Pelo contrário era obrigatório sonhar.
À medida que a luz da manhã crescia insubstancial e fria eu descia a Rue Mouffetard.
À minha direita descia Tchaikovsky e à minha esquerda subia Van Gogh.
Madrugavam ambos as suas inquietas e inflamadas personalidades nessa horizontal e fresca manhã do século dezanove.
Bonjour Monsieur Van Gogh.
Bonjour Monsieur Pyotr Ilitch.
Bom dia rapaziada.
Une merde une merde cochicharam os dois.
Sorridente e feliz segui o meu caminho para a Salpétrière.
Estávamos nos primórdios da ecocardiografia e debatia-se a soberania da famosa vertente E – F da válvula mitral.

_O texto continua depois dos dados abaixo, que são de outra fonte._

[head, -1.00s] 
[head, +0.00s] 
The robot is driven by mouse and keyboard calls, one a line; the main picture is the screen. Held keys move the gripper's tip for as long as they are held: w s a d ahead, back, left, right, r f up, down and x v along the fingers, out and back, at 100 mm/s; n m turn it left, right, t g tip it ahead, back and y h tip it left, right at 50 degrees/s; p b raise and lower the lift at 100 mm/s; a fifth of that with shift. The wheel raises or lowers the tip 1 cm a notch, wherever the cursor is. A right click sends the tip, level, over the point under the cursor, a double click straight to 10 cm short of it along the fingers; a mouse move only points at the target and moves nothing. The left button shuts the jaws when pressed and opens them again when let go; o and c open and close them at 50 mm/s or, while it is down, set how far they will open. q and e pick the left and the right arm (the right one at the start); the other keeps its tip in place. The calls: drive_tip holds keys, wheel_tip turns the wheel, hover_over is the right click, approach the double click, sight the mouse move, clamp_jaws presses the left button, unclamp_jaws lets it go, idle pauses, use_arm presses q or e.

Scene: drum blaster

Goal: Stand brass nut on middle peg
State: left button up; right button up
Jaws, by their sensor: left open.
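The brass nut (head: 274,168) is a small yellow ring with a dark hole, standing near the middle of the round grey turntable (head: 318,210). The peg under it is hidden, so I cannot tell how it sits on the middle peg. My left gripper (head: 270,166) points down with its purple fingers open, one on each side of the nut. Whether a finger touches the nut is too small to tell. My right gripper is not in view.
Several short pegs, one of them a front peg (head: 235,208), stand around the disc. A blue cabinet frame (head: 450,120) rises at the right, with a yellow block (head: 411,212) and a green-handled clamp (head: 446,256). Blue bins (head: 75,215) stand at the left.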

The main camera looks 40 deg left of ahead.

A melodia e a cor entraram em mim pelas mãos da ciência.
Para lá do frio academismo ciência e poesia confundem-se.
A chama da poesia acende os dedos da paixão onde mora o brilho da inspiração na conquista da harmonia do saber a caminho do horizonte.
A ciência enriquece a poesia.
Ciência sem poesia é violino sem alma mas disso nada entendiam nem Van Gogh nem Tchaikovsky.
Na entrada do anfiteatro um busto holográfico de Hipócrates falava-nos mansamente.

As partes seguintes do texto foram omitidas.